Driving Directions Conclusion
In the example I started this post with, I write about two different restaurants. The first was very easy to find and very popular based upon word-of-mouth advertising. It was much more likely to earn glowing reviews. It was also straightforward to find.
The second had a much less robust reputation but benefited from being near a busy highway delivering new diners to the place who had never heard of it before and might never return. The second restaurant was less than half a mile from that interstate and was one that people requested driving directions to make it more likely that they would arrive at their destination.
People visiting the second restaurant were unlikely to leave a review. The food wasn’t exceptional, but it was adequate to fill the bellies of travelers in search of a quick meal. It was popular based on its proximity to the heavily traveled interstate.

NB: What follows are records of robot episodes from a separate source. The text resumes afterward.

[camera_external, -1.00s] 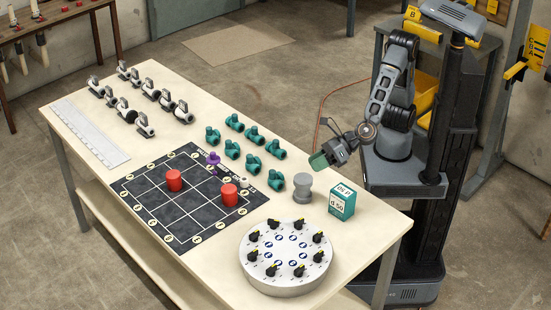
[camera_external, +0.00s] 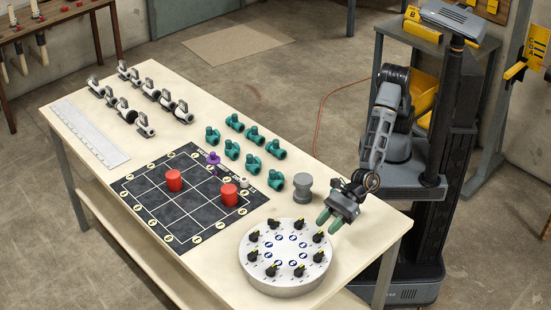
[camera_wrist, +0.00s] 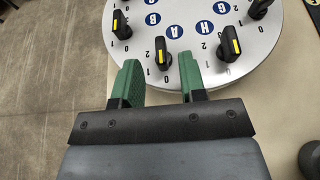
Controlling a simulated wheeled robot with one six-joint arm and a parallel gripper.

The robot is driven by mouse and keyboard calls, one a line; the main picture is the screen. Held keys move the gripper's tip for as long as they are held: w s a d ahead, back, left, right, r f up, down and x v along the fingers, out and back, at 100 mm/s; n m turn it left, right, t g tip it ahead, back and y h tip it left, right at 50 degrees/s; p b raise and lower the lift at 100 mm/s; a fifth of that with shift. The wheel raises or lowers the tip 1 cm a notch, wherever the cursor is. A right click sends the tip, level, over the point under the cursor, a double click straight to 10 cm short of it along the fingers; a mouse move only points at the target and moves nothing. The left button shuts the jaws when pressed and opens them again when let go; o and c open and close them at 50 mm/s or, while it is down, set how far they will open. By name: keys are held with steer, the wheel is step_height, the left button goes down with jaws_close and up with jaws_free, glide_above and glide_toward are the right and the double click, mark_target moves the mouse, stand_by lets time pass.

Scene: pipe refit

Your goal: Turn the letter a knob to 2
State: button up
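The round white dial plate (camera_external: 290,287) stands on the table and carries several black knobs with yellow marks. In the wrist view, the knob by the letter A (camera_wrist: 160,55) stands upright ahead of my gripper. It has 0, 1 and 2 printed around it. Its yellow mark faces me; I cannot tell its setting. My gripper (camera_wrist: 158,78) is open and empty, its green fingers apart, with the knob A a little ahead of and between them. In the external view, my gripper (camera_external: 328,218) is above the table, at the dial's upper right.
Neighbouring knobs by H (camera_wrist: 229,48) and B (camera_wrist: 120,25) stand close on either side. A grey spool-shaped piece (camera_external: 302,188) stands behind the dial. Teal fittings (camera_external: 253,164) and a dark grid board (camera_external: 165,214) with red cylinders (camera_external: 174,181) lie farther left.

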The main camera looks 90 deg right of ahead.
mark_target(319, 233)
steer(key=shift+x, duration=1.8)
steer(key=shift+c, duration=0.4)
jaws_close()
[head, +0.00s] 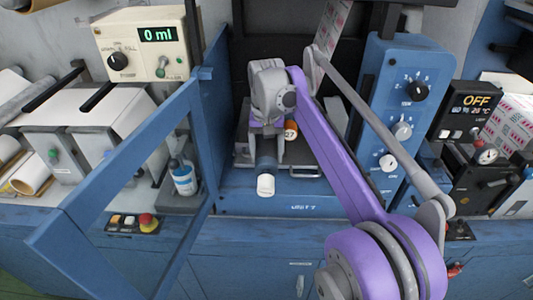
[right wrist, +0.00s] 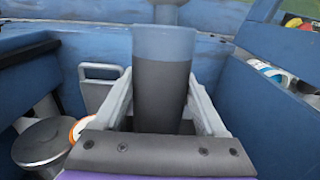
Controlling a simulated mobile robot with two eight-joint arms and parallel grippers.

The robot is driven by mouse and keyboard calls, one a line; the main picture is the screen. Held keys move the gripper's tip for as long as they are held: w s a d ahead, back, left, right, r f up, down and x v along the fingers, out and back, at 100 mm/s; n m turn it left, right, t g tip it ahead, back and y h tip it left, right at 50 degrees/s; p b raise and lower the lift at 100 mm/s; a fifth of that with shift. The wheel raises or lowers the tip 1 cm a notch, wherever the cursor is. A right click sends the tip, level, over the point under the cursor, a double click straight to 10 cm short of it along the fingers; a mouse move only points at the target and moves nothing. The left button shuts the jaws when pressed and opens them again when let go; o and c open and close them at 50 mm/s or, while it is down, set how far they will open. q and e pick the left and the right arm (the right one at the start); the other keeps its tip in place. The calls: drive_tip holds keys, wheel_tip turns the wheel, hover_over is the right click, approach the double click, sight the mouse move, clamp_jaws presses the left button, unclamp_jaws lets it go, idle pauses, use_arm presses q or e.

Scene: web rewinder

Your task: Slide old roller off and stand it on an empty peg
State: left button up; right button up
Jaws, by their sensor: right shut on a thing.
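The roller (right wrist: 163,70), dark grey with a blue band towards its far end, lies between the two light fingers of my right gripper (right wrist: 163,95) in the right wrist view. The gripper is shut on it. A pale round end piece (head: 265,185) points towards the camera. I cannot tell whether the roller is still on its shaft. No empty peg can be made out. My left gripper is out of view.
A blue door frame (head: 130,165) stands open at the left. A bottle (head: 183,177) stands beside the opening. An orange-marked cylinder (head: 291,130) sits just right of the gripper. A blue knob panel (head: 405,110) stands at the right.

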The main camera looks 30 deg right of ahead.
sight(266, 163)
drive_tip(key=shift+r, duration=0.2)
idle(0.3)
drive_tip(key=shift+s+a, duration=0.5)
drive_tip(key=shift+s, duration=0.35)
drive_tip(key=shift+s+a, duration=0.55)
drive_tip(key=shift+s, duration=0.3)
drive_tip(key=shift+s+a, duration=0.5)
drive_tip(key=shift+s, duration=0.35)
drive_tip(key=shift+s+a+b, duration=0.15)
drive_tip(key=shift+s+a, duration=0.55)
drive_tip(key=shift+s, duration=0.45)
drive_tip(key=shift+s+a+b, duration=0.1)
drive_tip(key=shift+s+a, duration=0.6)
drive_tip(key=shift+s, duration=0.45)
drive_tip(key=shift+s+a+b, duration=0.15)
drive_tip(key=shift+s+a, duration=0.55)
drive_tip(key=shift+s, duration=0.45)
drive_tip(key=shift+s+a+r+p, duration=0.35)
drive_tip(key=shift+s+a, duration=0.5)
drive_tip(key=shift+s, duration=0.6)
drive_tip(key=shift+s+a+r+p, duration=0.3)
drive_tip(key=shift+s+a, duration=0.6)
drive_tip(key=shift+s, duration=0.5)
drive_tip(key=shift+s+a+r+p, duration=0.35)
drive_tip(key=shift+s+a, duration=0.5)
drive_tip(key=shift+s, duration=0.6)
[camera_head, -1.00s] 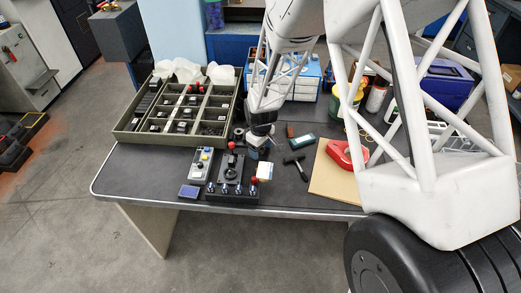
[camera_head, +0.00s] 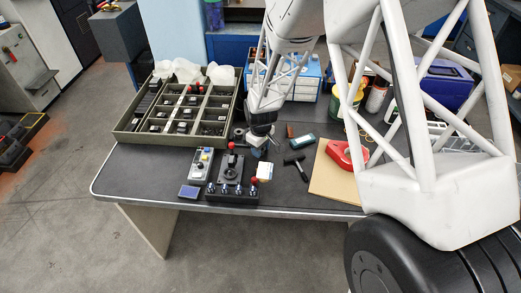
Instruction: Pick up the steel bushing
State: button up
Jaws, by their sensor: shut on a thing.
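My gripper (camera_head: 263,146) is low over the bench, just right of the black control box with the red-knobbed lever. Its jaws are shut on a small, light metallic piece, which I take to be the steel bushing (camera_head: 258,154). The piece is tiny and partly hidden by the jaws, so its outline is unclear. I cannot tell whether it still touches the bench top.
A compartment tray (camera_head: 122,134) stands at the back left. The lever box (camera_head: 231,193), grey switch box (camera_head: 200,166), and blue-faced block (camera_head: 189,191) are in front. A black hammer (camera_head: 294,159), red piece (camera_head: 347,156) and tan board (camera_head: 328,184) lie to the right. The left front bench is bare.

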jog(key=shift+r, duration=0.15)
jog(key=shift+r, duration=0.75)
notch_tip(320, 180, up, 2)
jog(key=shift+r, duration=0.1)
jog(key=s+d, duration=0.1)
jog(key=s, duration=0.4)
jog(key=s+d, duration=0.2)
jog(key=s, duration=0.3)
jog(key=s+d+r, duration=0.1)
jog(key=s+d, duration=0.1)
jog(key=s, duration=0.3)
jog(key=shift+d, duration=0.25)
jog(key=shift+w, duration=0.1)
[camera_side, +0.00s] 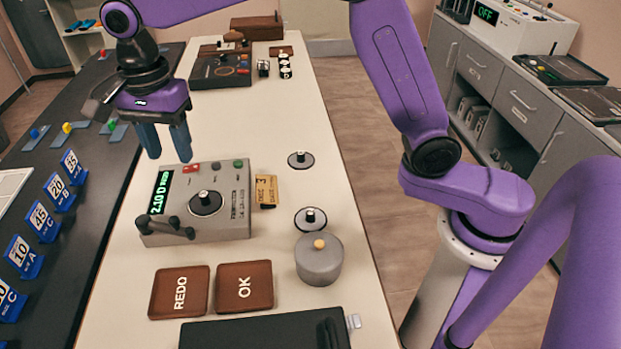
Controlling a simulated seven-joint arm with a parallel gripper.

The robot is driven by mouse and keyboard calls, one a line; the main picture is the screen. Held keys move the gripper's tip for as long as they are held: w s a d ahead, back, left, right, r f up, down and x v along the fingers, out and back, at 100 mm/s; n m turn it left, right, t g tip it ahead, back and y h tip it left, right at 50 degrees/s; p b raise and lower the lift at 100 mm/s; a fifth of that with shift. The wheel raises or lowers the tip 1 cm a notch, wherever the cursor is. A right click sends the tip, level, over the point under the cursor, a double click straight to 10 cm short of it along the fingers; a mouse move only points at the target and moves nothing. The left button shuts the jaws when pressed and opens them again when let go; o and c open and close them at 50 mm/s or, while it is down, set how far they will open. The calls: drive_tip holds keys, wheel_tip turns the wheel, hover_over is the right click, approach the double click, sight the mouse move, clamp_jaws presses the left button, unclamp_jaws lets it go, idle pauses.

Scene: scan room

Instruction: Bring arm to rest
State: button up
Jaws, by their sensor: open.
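My gripper (165,141) hangs pointing down at the upper left of the cream table (325,170). Its two blue-grey fingers are apart, with nothing between them. In the picture it appears just above and left of a grey device (235,218) with a green display (160,192), a black knob (206,203) and a two-post handle at its front left. I cannot tell exactly how high the fingers are above the table.
Two brown pads, REDO (180,291) and OK (245,286), lie in front of the device. A grey lidded pot (319,260) and two knobbed discs (300,160) (310,219) stand to its right. Blue number stands (58,192) line the dark left counter. A black box (265,332) lies in front.

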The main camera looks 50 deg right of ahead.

A couple of days ago, I listened as a friend gave driving directions to a hardware store about 20 miles away to someone interested in finding the best hardware store that they could. There are other hardware stores with a couple of miles that is nowhere as stocked with high-quality choices.
A place that gets great reviews may be a better choice than one that is popular based upon the distance people might travel to get to it. However, chances are that for most of my personal needs, I’ll never visit that much more distant hardware store.
We don’t know for certain if Google is using popularity signals from places such as their driving direction logs. We do know that they like to collect and show reviews for places since many people like to look for reviews.
Google may be using driving directions information alone, or in conjunction with review information to rank local search results. Chances are that given a chance to spend time searching for businesses, people might look at both types of information. If someone is searching via a mobile device, they might not have the time to look at the review information.